Beberapa tahun lalu saat telah lewat dua tiga hari setelah cuti panjang lebaran berakhir –yang ternyata masih banyak pekerja-pekerja yang memanjangkan cutinya dengan semena-mena dengan berbagai alasan–, saya dengan beberapa kawan makan siang bersama di sebuah warung di Kridosono.
Suasana di warung-warung di kawasan itu cukup ramai, karena masih ada beberapa para pelancong yang menghabiskan hari-hari akhir mereka di Yogyakarta.
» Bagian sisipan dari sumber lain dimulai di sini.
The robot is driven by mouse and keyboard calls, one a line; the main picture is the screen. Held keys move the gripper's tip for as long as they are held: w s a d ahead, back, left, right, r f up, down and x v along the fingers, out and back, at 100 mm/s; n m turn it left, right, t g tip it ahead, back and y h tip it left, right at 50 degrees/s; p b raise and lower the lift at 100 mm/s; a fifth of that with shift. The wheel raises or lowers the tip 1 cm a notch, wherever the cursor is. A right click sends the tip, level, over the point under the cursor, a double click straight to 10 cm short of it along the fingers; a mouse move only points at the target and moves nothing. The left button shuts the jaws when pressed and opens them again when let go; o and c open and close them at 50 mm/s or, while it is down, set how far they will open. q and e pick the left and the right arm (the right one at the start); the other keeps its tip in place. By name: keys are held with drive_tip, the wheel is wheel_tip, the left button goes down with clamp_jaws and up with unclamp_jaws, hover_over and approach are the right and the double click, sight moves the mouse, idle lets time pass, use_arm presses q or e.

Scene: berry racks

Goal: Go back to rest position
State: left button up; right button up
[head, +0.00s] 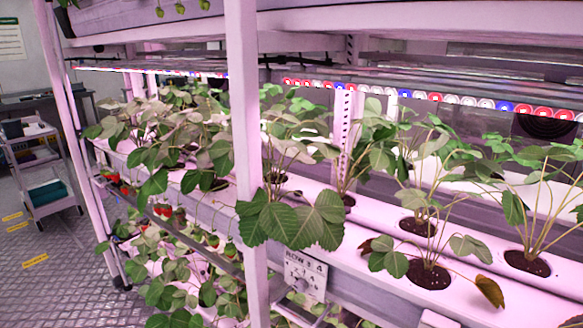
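Neither of my grippers shows in the head view, and no arm of mine can be made out. The berry rack (246,150) fills the middle and right, with a pale upright post close in front of me. Strawberry plants (290,220) grow from round holes in its white troughs (375,262). Several red berries (162,210) hang below the trough on the left side. Leaves hide parts of the troughs and the lower level.
A small white sign (305,275) hangs on the rack's front beside the post. A grey trolley (38,165) with a teal box (48,192) stands at the far left. The tiled floor (65,270) at left is clear, with yellow markings (35,260).

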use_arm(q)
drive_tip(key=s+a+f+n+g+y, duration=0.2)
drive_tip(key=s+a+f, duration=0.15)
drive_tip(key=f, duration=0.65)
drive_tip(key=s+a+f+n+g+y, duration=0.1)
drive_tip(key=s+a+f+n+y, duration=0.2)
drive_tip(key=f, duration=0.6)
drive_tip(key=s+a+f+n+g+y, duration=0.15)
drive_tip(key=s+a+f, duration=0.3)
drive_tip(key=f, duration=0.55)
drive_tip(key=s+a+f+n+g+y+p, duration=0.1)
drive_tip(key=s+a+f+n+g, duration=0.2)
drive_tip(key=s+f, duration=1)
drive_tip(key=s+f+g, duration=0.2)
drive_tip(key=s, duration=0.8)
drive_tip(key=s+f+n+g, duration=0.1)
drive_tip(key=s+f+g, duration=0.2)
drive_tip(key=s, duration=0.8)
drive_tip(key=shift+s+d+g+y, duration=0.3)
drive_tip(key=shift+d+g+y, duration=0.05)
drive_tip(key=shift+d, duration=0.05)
Tidak berapa lama ketika hidangan baru saja disuguhkan, datang seorang pengemis perempuan berusia sekitar 30-an tahun yang datang menghampiri kami dengan sapaannya yang khas, yaitu: “Den.. paring paring Den… Untuk makan Den…”
Karena saya tidak pernah percaya dengan pengemis-pengemis model seperti ini, maka pengemis itu saya tidak perdulikan, sambil terus menyantap makanan.
Sementara teman saya yang lain, karena dia lebih berjiwa sosial dari saya, namun kebetulan tak membawa uang recehan, maka pengemis itu ditawarinya makan bersama-sama kami.
Tapi apa yang terjadi? Pengemis itu menolak tawaran itu, dan lebih memilih diberi uang saja.
Dengan prasangka bahwa mungkin pengemis itu tidak enak atau segan untuk makan bersama kami, maka teman saya itu kembali menawarkan untuk membungkuskan makanan tersebut untuk dibawa si pengemis. Namun pengemis itu tetap menolak dan tetap memilih untuk diberi uang saja.
Teman saya yang baik dan masih lugu itu tidak habis pikir, bagaimana mungkin pengemis yang katanya tadi minta belas kasihan untuk beli makan, menolak ketika diberika makanan, dan tetap memilih diberi uang saja, kemudian langsung berlalu ketika tidak memperoleh apa yang diinginkannya.
Padahal pada masa itu, makanan termurah yang ada di warung itu seharga Rp. 2.500,-, sementara kalau misalnya dia ada uang recehan, sangat kecil kemungkinan dia memberikan uang dengan jumlah nominal lebih besar dari seribu rupiah. Logika macam apa yang ada di pikiran si pengemis itu.
Tidak berapa lama, pengemis itu datang kembali bersama seorang pengemis lainnya. Kembali dia meminta recehan sambil memberikan alasan kenapa dia menolak ketika diberikan makanan tadi.
Alasannya ternyata karena dia “beroperasi” di tempat tersebut bersama beberapa kawannya. Karenanya, ia tidak enak dengan teman-teman lainnya karena hanya dia yang diberikan makanan.
Mendengar alasan tersebut, teman saya itu makin kukuh menolak untuk memberikan uang, karena sudah jelas bahwa pengemis tersebut telah terkoordinir, dan pengemis yang terkoordinir sangat diduga kuat adalah bukan pengemis beneran.
Dan saya membenarkan tindakan kawan saya yang walau berjiwa sosial tapi tetap tak ingin tertipu pengemis abal-abal itu.